I had taken some overdue time out from my hectic life as the mother of five and the wife of a busy politician. I was so eager for some spiritual refreshment that I didn’t even care who the priest would be. I only knew I needed a couple of nights of solitude and quiet, with time to reflect on my spiritual life that was often neglected due to my exhaustion.

Once at the convent, we were assigned to our rooms and then directed to the dining room for a light supper. We were informed that this was a silent retreat, so meals were to be eaten with no conversation. What a change from Friday night supper at home.

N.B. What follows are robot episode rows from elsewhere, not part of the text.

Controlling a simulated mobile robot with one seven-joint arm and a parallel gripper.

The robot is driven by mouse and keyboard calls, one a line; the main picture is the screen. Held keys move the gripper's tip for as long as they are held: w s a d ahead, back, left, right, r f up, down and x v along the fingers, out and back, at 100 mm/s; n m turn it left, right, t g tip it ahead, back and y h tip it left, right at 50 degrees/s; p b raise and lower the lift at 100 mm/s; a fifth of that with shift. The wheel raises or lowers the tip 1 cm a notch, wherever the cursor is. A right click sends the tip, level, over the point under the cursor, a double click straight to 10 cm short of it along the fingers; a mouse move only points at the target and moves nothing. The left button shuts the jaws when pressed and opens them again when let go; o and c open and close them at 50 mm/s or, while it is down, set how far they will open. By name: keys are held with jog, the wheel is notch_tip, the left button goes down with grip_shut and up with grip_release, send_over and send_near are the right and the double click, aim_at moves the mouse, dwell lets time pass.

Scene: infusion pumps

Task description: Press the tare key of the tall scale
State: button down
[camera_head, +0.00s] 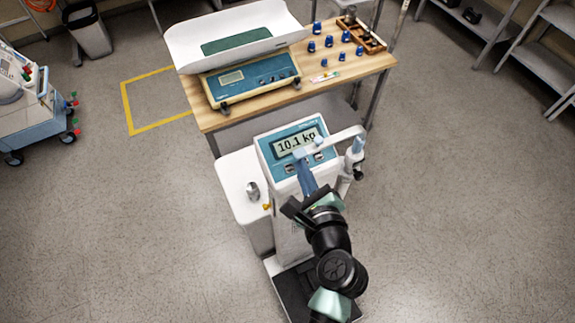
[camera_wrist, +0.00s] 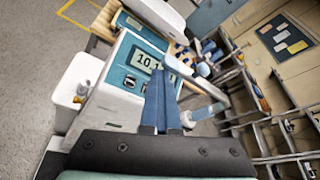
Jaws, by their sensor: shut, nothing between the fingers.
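The tall scale (camera_head: 267,150) stands in the middle, its blue-framed display (camera_head: 297,142) reading 10.1 kg. Small dark keys sit below the display; one key (camera_head: 291,169) shows left of my fingers and another (camera_head: 319,157) to the right. I cannot read their labels. My gripper (camera_head: 301,166) is shut and empty, its blue fingers over the lower part of the panel, between these keys. Contact with the panel cannot be told.
A white arm-like bar (camera_head: 340,137) crosses at the panel's right. A wooden table (camera_head: 335,75) behind holds a baby scale (camera_head: 250,78) and several blue weights. A white box-like surface (camera_head: 238,182) adjoins on the left. A wheeled device (camera_head: 35,115) stands far left. Floor is open both sides.

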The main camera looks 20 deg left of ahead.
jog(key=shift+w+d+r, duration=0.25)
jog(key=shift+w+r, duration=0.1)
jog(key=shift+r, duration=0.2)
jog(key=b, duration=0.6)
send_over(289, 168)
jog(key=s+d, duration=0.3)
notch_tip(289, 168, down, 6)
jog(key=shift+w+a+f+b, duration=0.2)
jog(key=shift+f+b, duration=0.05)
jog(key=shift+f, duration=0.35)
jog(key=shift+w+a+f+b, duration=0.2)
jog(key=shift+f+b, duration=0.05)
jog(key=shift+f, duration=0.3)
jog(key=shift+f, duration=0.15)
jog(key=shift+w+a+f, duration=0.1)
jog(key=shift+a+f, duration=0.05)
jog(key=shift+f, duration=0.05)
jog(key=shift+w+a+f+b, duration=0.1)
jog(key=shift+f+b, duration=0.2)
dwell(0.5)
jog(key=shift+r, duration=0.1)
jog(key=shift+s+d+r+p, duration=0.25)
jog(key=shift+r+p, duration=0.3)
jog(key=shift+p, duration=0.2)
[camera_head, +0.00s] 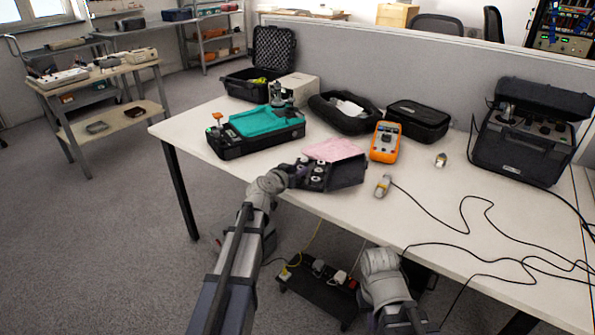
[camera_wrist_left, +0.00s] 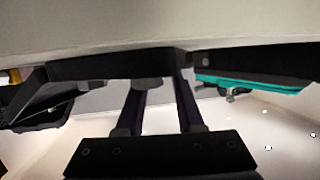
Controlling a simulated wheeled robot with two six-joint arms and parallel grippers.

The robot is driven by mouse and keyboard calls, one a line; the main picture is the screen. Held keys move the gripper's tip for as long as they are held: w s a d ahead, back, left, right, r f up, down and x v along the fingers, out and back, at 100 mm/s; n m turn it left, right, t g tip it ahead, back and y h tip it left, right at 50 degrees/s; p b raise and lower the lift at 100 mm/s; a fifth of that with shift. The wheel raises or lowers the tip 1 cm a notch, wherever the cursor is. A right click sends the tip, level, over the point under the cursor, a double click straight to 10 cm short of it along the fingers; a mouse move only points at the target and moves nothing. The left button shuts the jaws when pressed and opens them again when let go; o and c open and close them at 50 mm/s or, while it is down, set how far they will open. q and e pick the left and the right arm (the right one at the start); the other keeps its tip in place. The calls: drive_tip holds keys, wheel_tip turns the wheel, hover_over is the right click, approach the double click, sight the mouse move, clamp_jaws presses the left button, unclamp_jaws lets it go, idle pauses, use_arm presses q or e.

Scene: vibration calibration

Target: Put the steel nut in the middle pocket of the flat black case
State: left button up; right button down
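The flat black case (camera_head: 346,174) is near the table's front edge, with several round pale-topped parts in it. A small silvery piece (camera_head: 440,160), which looks like the steel nut, lies on the table right of the orange meter. My left gripper (camera_head: 300,172) is at the left side of the case and hides part of it, pockets included. In the left wrist view its two fingers (camera_wrist_left: 160,92) stand apart, with the case's dark edge (camera_wrist_left: 110,66) just beyond. A grey piece shows near one fingertip; I cannot tell what it is. My right gripper is not in view.
A black tray with a teal top (camera_head: 262,121) is on the left. A cabled sensor (camera_head: 383,186) lies near the front edge. Cables cross the right side.

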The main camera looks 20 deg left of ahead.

After supper we moved into the warmth of the chapel, waiting expectantly for our first session and meditation. As I sat there, I was so overcome by the lack of pressure and the quiet that I barely heard what the priest was talking about. But then, all of a sudden, I perked up as if God had nudged me to stay alert for what was coming next.

I looked at the priest standing in his simple brown robe and sandals. He spoke in a soft yet deliberate tone to the women assembled.

“So you see, that is why we must never imagine that when we’ve done something wrong God will remove Himself from us even if we have hurt Him or we believe He is displeased or even angry. Put a picture in your mind of you and God standing face to face looking at each other. If you do something wrong, something sinful, it is not God who backs away from you. It is you who backs away from God. You are creating the distance between the two of you. He has never moved. He is still standing in the same place, remaining constant, desiring you to ask forgiveness and step forward to be face to face in union with Him again.”

As I listened, I felt a total shake up inside me. I realized that my entire life had been based on the erroneous idea that God withdrew Himself from me when I sinned. It never occurred to me that I was the one who created the distance. He was always there for me. Just like the father of the prodigal son.

The words of this dear Franciscan, whose name long ago escaped me, created a profound change in my view of my relationship to God. I can never thank God enough for allowing this Unknown Priest to be His instrument of insight for me. I returned home with a deepened understanding of God’s unconditional love and a determination to try to imitate it with my husband and children.

Dear Unknown Priest, wherever you are now, thank you for those words that changed my life.